I finally got to the post office last week to send off the box of things for Kitty and everyone in the house down in Florida.  After I very impatiently waited for the two days it took to get there, I got to enjoy all the happy messages from all of them, snuggling their new things, and flailing with them, and having them oogle everything.  I was so happy that everyone found joy in the little things I made, and that it brought peace and happiness to house that has had a lot of anxiety all around lately.

Afterward, I was talking with Kitty in the moments before he wound up falling asleep on the couch.  I reminded him to enjoy the happiness of the house today, and use it as time to relax and reset.  Apparently, his anxiety was so high, he hadn't even thought of that, and thanked me for the reminder.  I joked that it was part of my job, and something I had signed on for a long time ago.  That he had dealt with so much of my shit long ago that he didn't have to worry about things not being quite equal now.  That I would do these things regardless of him "paying me back" for being present, but still reminding him that I wouldn't be nearly as present if he wasn't being a good partner.
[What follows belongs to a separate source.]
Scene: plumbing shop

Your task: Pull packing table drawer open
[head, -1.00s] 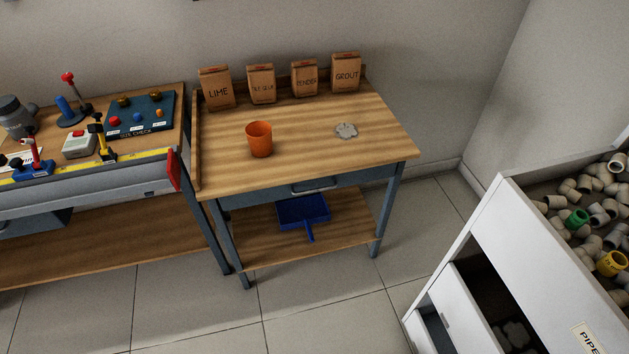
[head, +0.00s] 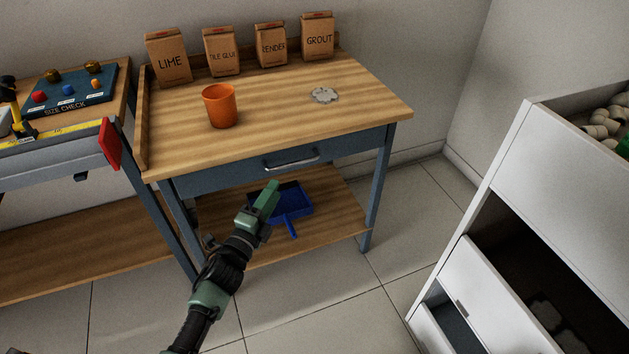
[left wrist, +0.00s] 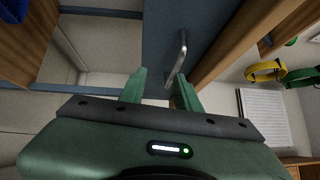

He still didn't feel great about all of it.  I told him that I'm not going to sit around saying that things will be good when a condition is met, because there will always be something new to wait for, and wanting some perfect situation.  That now it's my turn to be present, and help and find happiness in the little things.

He asked what he did to deserve me being so awesome.  And moments like that are all it takes.  People recognizing that I'm worth something, and saying it, when they actually take the time to know me.  I don't need a lot outside of basic presence and respect.  So long as I have that, I'll do everything I can to help and take care of the people in my life, and happily do so.

That's the job I take on, and I'm very happy to do it.